What they actually do, however, is provide our ever more secularized, humanistic world just what it is looking for an educated alternative to the scandalous Christ of orthodox, biblical faith (with a clever put down of those embarrassing “literalists” and “fundamentalists” who faith-fully expose its sins thrown in besides). Jesus cannot be ignored, but he can be reduced to something more manage-able to the mind, more edifying to the self-esteem, less disruptive to the lifestyle. This reduced Jesus is just what they’ve been handed, and by the “liberal Christian community” at that. It is no surprise that those who have drunk most deeply of the spirit of our age so quickly welcome and recommend books such as these.
It is wrong to assume that the Christ of the Gospels was any less offensive to his premodern, original audience than he is to our contemporary, modern one. Christ has always been offensive just as he stands. The fact of his crucifixion demonstrates that beyond words.

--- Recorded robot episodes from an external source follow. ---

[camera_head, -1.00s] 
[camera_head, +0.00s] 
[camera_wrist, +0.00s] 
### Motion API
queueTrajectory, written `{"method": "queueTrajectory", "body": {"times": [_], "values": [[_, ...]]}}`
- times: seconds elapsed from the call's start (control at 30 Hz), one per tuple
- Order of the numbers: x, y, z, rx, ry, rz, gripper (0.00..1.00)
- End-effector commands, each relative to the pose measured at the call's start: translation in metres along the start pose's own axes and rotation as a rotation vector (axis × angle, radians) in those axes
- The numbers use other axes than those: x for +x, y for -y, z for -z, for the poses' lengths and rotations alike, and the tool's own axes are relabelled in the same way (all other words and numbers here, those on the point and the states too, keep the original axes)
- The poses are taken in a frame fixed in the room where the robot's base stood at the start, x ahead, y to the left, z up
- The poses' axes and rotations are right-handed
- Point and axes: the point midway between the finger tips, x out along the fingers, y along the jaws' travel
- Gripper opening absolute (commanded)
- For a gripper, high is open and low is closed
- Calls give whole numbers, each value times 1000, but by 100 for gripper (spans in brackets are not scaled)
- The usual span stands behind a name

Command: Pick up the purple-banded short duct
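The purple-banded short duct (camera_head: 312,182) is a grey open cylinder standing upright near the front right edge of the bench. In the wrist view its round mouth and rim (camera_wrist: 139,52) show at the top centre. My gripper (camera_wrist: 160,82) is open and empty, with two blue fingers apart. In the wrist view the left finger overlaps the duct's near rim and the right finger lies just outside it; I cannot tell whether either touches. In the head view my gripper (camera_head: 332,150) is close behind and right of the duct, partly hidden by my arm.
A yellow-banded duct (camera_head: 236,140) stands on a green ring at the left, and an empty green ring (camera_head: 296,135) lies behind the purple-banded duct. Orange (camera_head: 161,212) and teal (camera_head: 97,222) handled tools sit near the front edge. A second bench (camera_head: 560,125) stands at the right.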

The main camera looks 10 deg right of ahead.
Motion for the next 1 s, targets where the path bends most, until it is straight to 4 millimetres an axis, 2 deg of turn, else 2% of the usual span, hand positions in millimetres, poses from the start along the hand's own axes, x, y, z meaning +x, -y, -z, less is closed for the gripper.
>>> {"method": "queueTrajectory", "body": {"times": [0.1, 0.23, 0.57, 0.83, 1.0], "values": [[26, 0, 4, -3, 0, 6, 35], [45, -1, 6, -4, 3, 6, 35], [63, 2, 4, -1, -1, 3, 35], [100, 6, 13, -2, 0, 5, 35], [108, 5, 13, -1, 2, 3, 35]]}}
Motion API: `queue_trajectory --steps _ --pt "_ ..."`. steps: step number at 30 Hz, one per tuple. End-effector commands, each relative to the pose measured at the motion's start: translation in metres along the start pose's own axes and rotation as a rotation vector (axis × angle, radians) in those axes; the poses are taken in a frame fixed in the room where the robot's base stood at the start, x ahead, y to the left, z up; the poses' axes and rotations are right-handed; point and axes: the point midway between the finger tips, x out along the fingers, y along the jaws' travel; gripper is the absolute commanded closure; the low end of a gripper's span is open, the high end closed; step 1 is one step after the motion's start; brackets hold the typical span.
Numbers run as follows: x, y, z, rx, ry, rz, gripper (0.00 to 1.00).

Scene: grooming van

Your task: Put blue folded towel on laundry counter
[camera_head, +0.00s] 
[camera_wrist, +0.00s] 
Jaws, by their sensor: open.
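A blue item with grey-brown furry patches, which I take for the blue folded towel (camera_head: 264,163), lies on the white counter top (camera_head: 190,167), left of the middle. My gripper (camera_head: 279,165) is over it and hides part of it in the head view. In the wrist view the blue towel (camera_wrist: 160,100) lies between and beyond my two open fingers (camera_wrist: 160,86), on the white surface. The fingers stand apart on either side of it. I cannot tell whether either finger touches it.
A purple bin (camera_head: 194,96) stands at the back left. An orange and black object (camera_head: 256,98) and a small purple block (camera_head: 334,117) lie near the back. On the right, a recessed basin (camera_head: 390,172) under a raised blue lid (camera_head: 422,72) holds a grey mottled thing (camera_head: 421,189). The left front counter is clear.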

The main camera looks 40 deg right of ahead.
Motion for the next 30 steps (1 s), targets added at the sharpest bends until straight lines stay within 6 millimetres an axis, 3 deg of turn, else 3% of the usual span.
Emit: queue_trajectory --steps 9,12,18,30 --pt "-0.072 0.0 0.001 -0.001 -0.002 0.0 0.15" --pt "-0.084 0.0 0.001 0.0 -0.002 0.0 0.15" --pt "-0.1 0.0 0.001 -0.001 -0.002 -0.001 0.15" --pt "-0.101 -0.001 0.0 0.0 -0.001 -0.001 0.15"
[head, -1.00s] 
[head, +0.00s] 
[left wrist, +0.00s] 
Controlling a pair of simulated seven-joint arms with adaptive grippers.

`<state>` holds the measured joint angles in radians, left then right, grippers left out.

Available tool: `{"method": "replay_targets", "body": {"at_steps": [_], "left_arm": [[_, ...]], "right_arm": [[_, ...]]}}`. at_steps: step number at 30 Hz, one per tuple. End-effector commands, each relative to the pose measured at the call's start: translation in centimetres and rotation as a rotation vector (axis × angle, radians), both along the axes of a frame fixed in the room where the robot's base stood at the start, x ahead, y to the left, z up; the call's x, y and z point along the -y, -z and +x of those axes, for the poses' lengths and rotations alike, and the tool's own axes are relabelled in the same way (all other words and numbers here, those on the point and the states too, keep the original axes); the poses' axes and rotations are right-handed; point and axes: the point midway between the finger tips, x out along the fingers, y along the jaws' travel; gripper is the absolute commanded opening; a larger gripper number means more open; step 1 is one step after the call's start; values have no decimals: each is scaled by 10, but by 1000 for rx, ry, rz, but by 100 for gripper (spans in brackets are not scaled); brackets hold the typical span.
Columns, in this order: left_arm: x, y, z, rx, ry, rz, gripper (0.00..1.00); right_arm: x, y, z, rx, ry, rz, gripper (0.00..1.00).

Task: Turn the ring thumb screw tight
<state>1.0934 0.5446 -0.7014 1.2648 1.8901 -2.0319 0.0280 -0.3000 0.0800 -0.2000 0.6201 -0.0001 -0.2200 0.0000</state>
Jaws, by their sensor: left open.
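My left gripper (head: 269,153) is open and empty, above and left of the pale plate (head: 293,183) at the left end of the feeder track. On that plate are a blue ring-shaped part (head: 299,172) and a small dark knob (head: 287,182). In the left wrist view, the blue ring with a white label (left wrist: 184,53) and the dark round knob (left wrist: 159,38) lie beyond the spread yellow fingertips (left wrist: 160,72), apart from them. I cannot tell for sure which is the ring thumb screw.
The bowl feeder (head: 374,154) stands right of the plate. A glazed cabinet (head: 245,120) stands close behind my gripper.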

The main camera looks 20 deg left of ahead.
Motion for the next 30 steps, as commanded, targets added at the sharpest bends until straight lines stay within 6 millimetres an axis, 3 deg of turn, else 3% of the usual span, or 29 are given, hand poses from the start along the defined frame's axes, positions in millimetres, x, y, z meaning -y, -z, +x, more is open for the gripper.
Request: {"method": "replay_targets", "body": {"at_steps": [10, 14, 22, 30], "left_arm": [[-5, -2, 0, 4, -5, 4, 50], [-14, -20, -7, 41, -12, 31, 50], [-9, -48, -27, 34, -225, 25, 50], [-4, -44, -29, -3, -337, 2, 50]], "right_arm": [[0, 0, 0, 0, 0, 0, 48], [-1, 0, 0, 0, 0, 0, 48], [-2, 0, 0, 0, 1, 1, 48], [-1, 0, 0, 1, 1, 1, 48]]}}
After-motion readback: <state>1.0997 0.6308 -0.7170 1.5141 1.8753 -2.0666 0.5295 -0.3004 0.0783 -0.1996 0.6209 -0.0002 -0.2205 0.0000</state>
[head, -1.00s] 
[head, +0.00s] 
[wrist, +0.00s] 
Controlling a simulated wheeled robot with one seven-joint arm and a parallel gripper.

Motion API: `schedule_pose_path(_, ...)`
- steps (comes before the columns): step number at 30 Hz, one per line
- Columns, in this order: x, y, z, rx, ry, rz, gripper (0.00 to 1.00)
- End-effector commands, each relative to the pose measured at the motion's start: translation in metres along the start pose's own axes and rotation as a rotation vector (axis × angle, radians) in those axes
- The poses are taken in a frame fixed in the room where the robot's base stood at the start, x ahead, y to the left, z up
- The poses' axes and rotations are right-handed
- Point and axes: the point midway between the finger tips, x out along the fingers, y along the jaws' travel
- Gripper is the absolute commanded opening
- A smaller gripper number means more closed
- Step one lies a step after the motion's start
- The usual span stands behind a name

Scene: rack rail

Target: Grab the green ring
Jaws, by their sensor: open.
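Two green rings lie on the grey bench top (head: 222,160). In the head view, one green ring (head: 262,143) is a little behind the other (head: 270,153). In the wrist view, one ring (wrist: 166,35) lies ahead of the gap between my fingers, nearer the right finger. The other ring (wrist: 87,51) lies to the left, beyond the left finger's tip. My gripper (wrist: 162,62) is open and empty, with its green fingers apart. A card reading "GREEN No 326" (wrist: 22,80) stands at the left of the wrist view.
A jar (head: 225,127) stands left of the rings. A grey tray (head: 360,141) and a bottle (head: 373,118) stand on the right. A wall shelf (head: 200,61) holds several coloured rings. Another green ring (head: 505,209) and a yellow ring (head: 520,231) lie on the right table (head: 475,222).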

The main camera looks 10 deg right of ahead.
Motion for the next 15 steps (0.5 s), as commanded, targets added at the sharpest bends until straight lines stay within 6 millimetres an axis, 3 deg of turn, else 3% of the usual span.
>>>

The original Christians were at peace with this offensiveness. After all, they went all over the world preaching an accursed Messiah and a crucified God-incarnate. In the face of that, there was little that they could do to “doctor up” Jesus to make him easier to swallow, and we can be sure that they were not inclined to do so. We cannot say the same, however, of our modern enlightened “Jesus scholars.”
Truly, it is arrogant and perverse to stand ourselves and our culture over the Bible and think that we must bring it up to our level. It is for us to stand ourselves and our world under the Bible so as to be challenged by it, and to be all of us brought up to it. We will never truly understand the Bible, and that includes the Jesus whom it preaches, unless we are willing to stand under it.
It all comes down to an elaborate dodging of the offensiveness of Christ, and getting around confronting him just as the apostles and the early church preached him. The Bible doesn’t ask you to “check your brains in at the door” and hear it like a gullible fool, but it does ask you to face its message squarely as it stands. One way that people deflect the challenge that is put to them by the text especially the challenge as to who Christ is is to turn the tables and make the text be challenged instead. It’s as if one would say to it, “I will challenge you first; I will make you prove yourself.” I like what Thomas Oden said in his book The Word of Life:
One can sit comfortably in an easy chair and ask historical questions without any commitment or moral response. With the historian’s hat on, one can play at the puzzle of trying to understand the sequence of events by which Jesus came to be called Christ, the Son of God. It is possible to raise fine and intriguing historical questions without ever being required to make any personal decision about them.
The irony is that when we meet the Jesus of the text, he is constantly calling us to a decision about him (p. 206).
Mr. Oden, by the way, is a former liberal who knows just what it means to play at the arm chair historicism of which he speaks.
Back to the Bible
We don’t need somebody in some ivory tower to mediate Jesus, the Bible, or Christianity to us. We are able to understand the Bible without them, if we are willing to stand under it and hear it openly, letting its challenge be continually met and humbly answered. Nor do we need to mediate the Lord to the world by passing him through the filter of cultural standards and beliefs. Let them meet him just as he stands.
The Five Gospels now takes its place alongside all the other “historical Jesus” books that have come down the pike. Like the others, it will wind up a museum piece, exemplifying the secular age it tried to impress. But the word of God, “quick and powerful and sharper than any two-edged sword,” will endure forever (Heb. 4:12; 1 Pet. 1:24-25).